Em determinado momento, sua paciência já tinha se esgotado, tão exaurida quanto o oxigênio na pequena sala de conferências. Ele não conseguia mais ficar parado, nem mesmo por um segundo.
As palavras de repente explodiram da boca do presidente francês Nicolas Sarkozy: “Digo isso com todo o respeito e amizade”. Todos na sala, entre eles duas dúzias de chefes de Estado, sabiam que ele queria dizer exatamente o oposto do que estava dizendo. “Com todo o respeito à China”, continuou o presidente francês, falando em francês.
O Ocidente, disse Sarkozy, prometeu reduzir as emissões de gases de efeito estufa em 80%. “E em troca, a China, que em breve será a maior potência econômica do mundo, diz para todos: os compromissos se aplicam a vocês, e não a nós.”
Sarkozy, fazendo uma pausa de efeito, disse então: “Isso é totalmente inaceitável!” E então o presidente francês incitou o conflito diplomático mais ainda quando disse: “Isso tudo diz respeito às coisas fundamentais, e alguém precisa reagir a essa hipocrisia!”

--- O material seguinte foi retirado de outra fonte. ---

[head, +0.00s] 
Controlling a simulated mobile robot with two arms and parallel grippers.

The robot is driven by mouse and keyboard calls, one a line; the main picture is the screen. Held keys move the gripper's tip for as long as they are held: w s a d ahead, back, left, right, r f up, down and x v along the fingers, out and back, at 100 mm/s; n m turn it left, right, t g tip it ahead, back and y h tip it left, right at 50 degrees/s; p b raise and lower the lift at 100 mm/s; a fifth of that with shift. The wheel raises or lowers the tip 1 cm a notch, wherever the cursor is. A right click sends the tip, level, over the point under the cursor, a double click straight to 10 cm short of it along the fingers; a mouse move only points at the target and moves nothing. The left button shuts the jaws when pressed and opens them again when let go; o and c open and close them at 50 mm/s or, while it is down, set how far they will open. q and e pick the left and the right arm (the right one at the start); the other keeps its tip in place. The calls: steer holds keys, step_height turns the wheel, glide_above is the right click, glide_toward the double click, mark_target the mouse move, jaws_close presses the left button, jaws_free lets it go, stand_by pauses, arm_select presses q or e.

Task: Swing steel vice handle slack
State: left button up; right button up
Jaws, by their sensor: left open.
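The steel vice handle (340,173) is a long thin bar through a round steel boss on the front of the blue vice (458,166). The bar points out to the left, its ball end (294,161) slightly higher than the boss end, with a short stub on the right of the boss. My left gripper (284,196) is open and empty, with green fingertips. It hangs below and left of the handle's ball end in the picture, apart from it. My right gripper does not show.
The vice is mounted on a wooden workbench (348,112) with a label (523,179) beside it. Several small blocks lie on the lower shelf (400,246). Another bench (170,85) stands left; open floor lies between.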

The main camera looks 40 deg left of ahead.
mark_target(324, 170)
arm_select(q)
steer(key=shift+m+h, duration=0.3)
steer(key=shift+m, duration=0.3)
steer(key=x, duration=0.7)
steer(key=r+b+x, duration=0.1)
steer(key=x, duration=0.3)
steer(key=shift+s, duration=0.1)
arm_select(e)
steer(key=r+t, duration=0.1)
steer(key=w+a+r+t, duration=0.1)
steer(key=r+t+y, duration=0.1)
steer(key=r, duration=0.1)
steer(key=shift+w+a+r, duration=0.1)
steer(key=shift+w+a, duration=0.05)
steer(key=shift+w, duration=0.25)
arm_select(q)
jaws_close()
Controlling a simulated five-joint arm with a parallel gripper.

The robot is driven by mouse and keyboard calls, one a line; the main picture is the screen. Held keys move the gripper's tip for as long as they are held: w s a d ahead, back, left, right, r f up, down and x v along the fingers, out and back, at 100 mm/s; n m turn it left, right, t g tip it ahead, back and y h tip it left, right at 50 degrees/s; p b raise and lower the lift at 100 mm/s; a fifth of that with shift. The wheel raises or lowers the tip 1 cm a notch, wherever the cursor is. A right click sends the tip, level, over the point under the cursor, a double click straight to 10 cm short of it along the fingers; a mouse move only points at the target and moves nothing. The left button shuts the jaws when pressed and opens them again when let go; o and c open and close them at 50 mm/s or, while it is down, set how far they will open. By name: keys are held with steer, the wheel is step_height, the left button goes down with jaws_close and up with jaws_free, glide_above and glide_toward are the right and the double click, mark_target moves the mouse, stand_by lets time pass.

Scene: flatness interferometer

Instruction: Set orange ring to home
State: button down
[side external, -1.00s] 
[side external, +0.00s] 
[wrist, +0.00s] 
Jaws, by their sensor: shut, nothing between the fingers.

Um silêncio tomou conta da sala. Até os telefones celulares pararam de tocar. Isso aconteceu na sexta-feira, 18 de dezembro de 2009, por volta das 16h. Este foi o momento em que os líderes mundiais reunidos em Copenhague abandonaram seus esforços para salvar o mundo.
A cúpula dentro da cúpula
Os políticos mais poderosos do mundo estavam reunidos na sala de conferência “Arne Jacobsen” no Bella Center de Copenhague, negociando formas para proteger o clima mundial. O presidente norte-americano Barack Obama estava sentado na ponta de uma cadeira de madeira de estofado azul, conversando com a chanceler alemã Angela Merkel e o primeiro-ministro britânico Gordon Brown. O turbante azul do primeiro-ministro indiano Manmohan Singh aparecia por trás de uma série de vasos de plantas arrumados na última hora. Pouco tempo depois a reunião foi apelidada de “a mini-cúpula dos 25”.
O primeiro-ministro da Etiópia Meles Zenawi estava lá, representando o continente africano, e o presidente do México Felipe Calderon estava próximo. Apenas um importante líder mundial estava faltando, uma ausência que acabou simbolizando o fracasso da cúpula do clima: o primeiro-ministro chinês Wen Jiabao.
Em vez disso, quem ocupou o lugar em frente a Obama foi o vice-ministro de Exterior da China, He Yafei. Foi uma afronta diplomática logo mencionada durante toda a duração do encontro.
Mesmo três meses depois dos eventos significativos da conferência do clima em Copenhague, o líder chinês ainda parecia sentir uma necessidade de justificar sua ausência da sala de reuniões naquela época. E os que estavam presentes ainda não foram totalmente claros sobre o que foi de fato combinado durante as negociações.
Desde a reunião de Copenhague, a política internacional do clima tem mancado como um animal mortalmente ferido – algo que também pode ser observado no encontro que está acontecendo esta semana no centro de convenções Petersberg, nos arredores de Bonn, na Alemanha.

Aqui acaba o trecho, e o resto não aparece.